Cargo surveyor SGS released the palm oil export figures for the full month of August on Tuesday at 1,427,052 tonnes, a surge of 19.6 per cent from the same period last month.

Most of the rise in exports was mainly to India and China which showed an increase of 81 per cent and 43 per cent respectively compared with the previous month.

The European Central Bank (ECB) unveiled a new bond-buying program named as Outright Monetary Transactions (OMT) on Thursday to ease the eurozone debt crisis.

The announcement by the ECB immediately pressured the Spain and Italian bond yield and triggered the global equities to surge more than two per cent the same day.

The next focus would be on the Federal Open Market Committee meeting which was scheduled on September 12 to 13 on the possibility of any quantitative easing programs to be announced given the disappointing US jobs data released on Friday.

Technical View
The benchmark November contract was noted to face resistance at RM3,100 level and the inability to rise further from that level especially to cross above the EMA 200 line pressured the palm oil market to fall back forming a more complex consolidation phase which may drag for another couple of weeks before a clearer trend is noted.
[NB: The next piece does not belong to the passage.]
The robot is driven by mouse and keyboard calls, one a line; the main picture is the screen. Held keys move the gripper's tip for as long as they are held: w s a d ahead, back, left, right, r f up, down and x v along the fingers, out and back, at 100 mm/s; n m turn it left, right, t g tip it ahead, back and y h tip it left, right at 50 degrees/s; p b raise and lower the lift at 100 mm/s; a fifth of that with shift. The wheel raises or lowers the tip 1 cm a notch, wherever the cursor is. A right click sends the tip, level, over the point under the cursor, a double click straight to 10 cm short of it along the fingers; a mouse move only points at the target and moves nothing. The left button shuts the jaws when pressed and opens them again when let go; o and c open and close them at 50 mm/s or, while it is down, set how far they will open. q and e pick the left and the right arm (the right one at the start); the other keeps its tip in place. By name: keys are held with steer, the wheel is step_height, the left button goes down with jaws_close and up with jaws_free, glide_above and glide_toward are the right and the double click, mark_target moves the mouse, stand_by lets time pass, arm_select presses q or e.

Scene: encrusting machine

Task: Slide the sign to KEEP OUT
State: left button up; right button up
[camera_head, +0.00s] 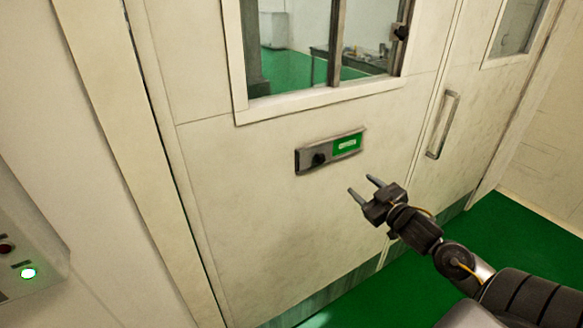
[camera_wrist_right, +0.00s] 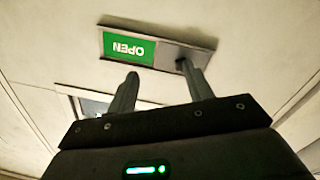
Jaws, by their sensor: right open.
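The sliding sign (camera_head: 329,151) is a small grey metal plate on the white door below its window. Its right part shows a green panel (camera_head: 347,145), and a dark knob (camera_head: 319,158) sits on its left part. In the right wrist view the sign appears upside down, and its green panel (camera_wrist_right: 129,48) reads OPEN. My right gripper (camera_head: 363,186) is open and empty, below and to the right of the sign in the head view. In the right wrist view one fingertip of the right gripper (camera_wrist_right: 158,72) overlaps the knob; I cannot tell whether they touch. My left gripper is not in view.
The white door (camera_head: 250,190) has a window (camera_head: 320,45) above the sign. A second door with a metal handle (camera_head: 443,125) stands at the right. The green floor (camera_head: 480,240) is clear.

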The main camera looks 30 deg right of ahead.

The red line support will be closely monitored and more observation needed to see how the chart pattern developed from here.

Resistance would be pegged at RM3,193 and RM3,270 while support was set at RM2,895 and RM2,820.

Major fundamental news this coming week
MPOB’s monthly supply demand report on September 10, Malaysian export data for September 1-10 by ITS and SGS on September 10 and USDA’s monthly supply-demand report on September 12.